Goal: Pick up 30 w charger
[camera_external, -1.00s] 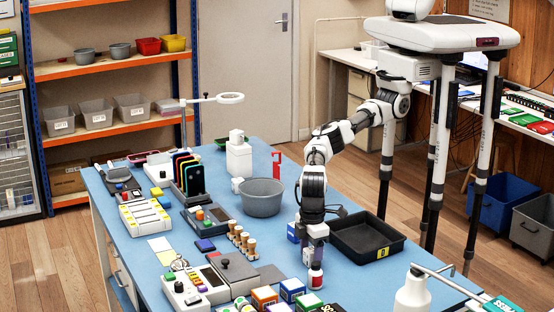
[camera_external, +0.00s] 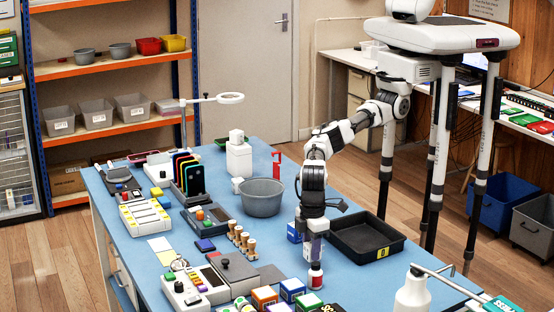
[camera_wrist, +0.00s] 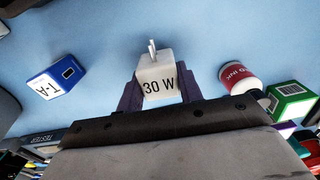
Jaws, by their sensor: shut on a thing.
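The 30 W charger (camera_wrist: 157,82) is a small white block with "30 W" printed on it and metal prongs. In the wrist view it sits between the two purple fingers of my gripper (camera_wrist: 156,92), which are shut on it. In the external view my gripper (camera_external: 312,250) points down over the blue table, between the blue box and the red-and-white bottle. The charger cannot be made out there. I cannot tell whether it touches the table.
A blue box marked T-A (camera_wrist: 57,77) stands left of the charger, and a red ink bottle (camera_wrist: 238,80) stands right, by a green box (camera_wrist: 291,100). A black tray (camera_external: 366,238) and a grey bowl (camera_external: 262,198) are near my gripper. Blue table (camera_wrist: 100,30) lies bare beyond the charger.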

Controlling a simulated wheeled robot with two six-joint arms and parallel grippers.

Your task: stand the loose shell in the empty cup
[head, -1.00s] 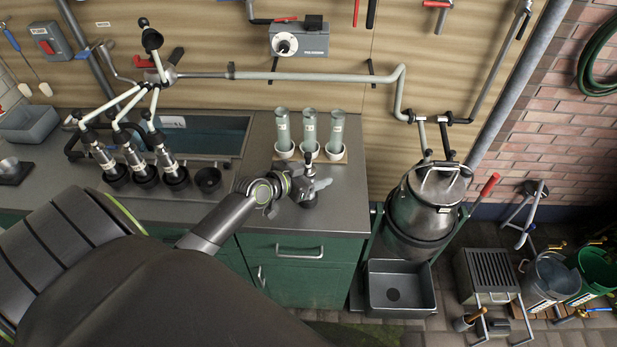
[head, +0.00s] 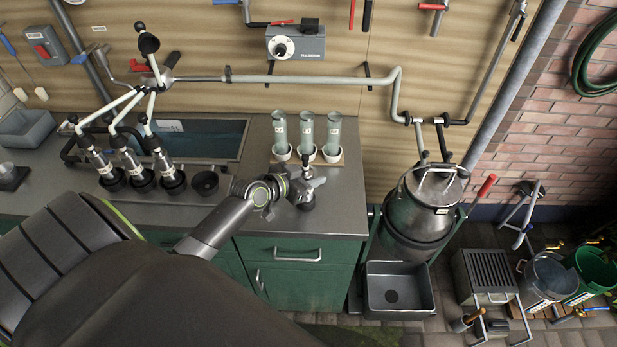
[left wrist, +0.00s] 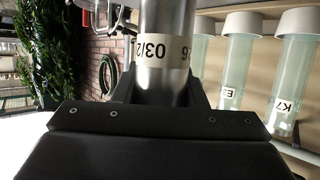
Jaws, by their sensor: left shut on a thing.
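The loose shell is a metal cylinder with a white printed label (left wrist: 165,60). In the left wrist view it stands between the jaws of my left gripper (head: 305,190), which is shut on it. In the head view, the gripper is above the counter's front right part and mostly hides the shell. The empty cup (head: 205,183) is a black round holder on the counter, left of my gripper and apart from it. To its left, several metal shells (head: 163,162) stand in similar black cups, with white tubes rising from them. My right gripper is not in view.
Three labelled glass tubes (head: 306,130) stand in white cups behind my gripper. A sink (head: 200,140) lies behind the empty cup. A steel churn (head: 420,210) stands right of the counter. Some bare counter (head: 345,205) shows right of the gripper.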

———

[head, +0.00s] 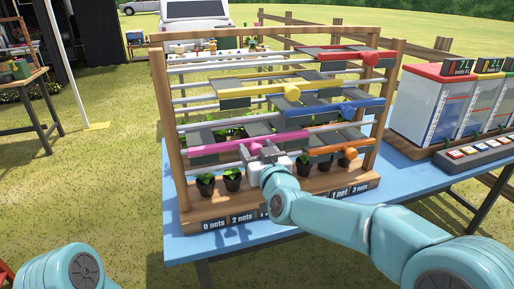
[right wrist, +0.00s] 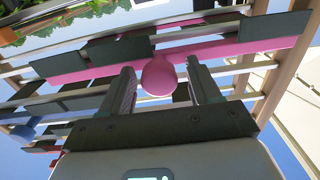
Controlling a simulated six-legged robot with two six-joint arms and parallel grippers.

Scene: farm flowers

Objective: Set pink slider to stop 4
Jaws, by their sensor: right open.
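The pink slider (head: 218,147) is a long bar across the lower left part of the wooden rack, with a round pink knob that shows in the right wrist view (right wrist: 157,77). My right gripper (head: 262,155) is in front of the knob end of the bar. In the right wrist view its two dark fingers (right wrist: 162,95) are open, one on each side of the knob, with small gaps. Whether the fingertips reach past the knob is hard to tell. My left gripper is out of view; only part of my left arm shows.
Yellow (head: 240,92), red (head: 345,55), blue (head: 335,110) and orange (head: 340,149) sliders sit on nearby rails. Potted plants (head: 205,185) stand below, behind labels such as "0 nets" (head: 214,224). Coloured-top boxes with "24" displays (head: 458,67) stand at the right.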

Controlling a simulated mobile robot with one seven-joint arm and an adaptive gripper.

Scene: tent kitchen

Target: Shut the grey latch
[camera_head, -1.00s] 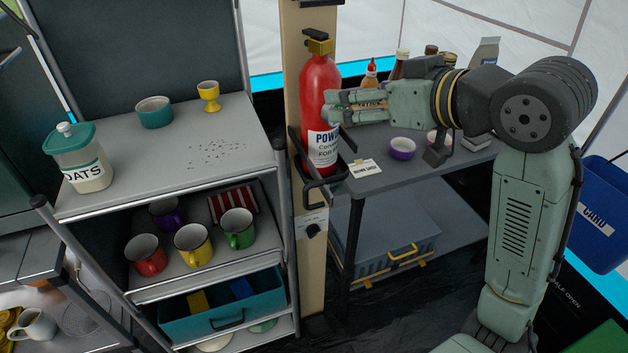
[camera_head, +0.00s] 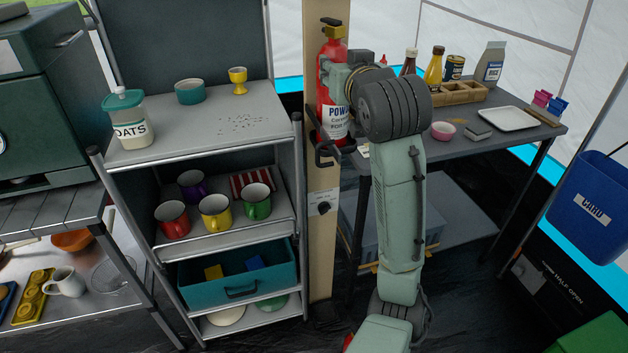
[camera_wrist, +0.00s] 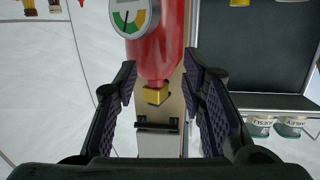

———

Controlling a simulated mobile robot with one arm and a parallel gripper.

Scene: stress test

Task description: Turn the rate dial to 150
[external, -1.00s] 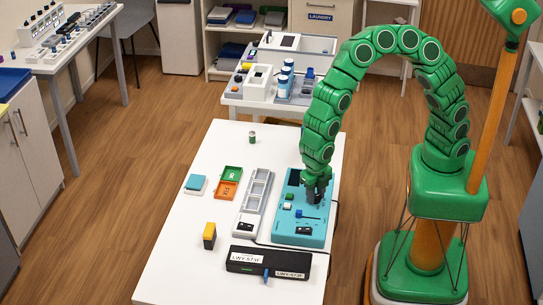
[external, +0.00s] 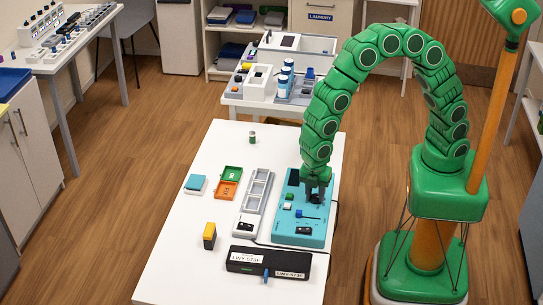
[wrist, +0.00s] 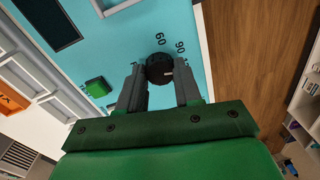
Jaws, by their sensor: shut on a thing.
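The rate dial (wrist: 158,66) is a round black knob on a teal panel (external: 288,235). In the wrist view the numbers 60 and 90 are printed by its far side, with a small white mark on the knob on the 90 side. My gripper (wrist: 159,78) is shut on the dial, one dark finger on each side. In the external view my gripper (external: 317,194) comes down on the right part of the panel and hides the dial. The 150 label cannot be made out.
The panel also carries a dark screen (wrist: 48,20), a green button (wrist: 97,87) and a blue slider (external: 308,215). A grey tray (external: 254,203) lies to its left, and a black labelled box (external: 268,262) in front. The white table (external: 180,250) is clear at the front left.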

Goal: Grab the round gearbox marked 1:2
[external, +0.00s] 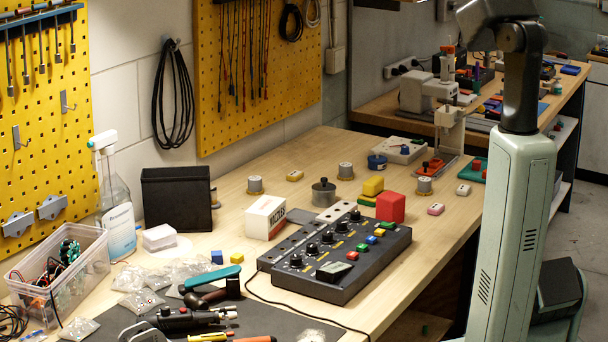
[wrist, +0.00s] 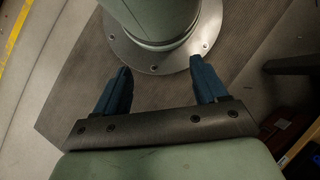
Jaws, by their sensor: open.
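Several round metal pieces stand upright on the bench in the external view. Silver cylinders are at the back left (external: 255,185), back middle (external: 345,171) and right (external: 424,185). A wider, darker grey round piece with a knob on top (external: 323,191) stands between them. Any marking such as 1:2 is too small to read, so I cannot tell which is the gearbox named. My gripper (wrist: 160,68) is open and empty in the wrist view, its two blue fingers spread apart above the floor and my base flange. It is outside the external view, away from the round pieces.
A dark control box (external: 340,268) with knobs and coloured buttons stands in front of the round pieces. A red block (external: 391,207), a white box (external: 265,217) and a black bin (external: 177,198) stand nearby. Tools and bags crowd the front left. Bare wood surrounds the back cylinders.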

———

◆ WORK TO COMPLETE
Look through the data above. Find each line with the string "arms" and copy it.

◆ TASK RESULT
Controlling a simulated wheeled robot with two six-joint arms and parallel grippers.
Controlling a simulated six-legged robot with two six-joint arms and parallel grippers.

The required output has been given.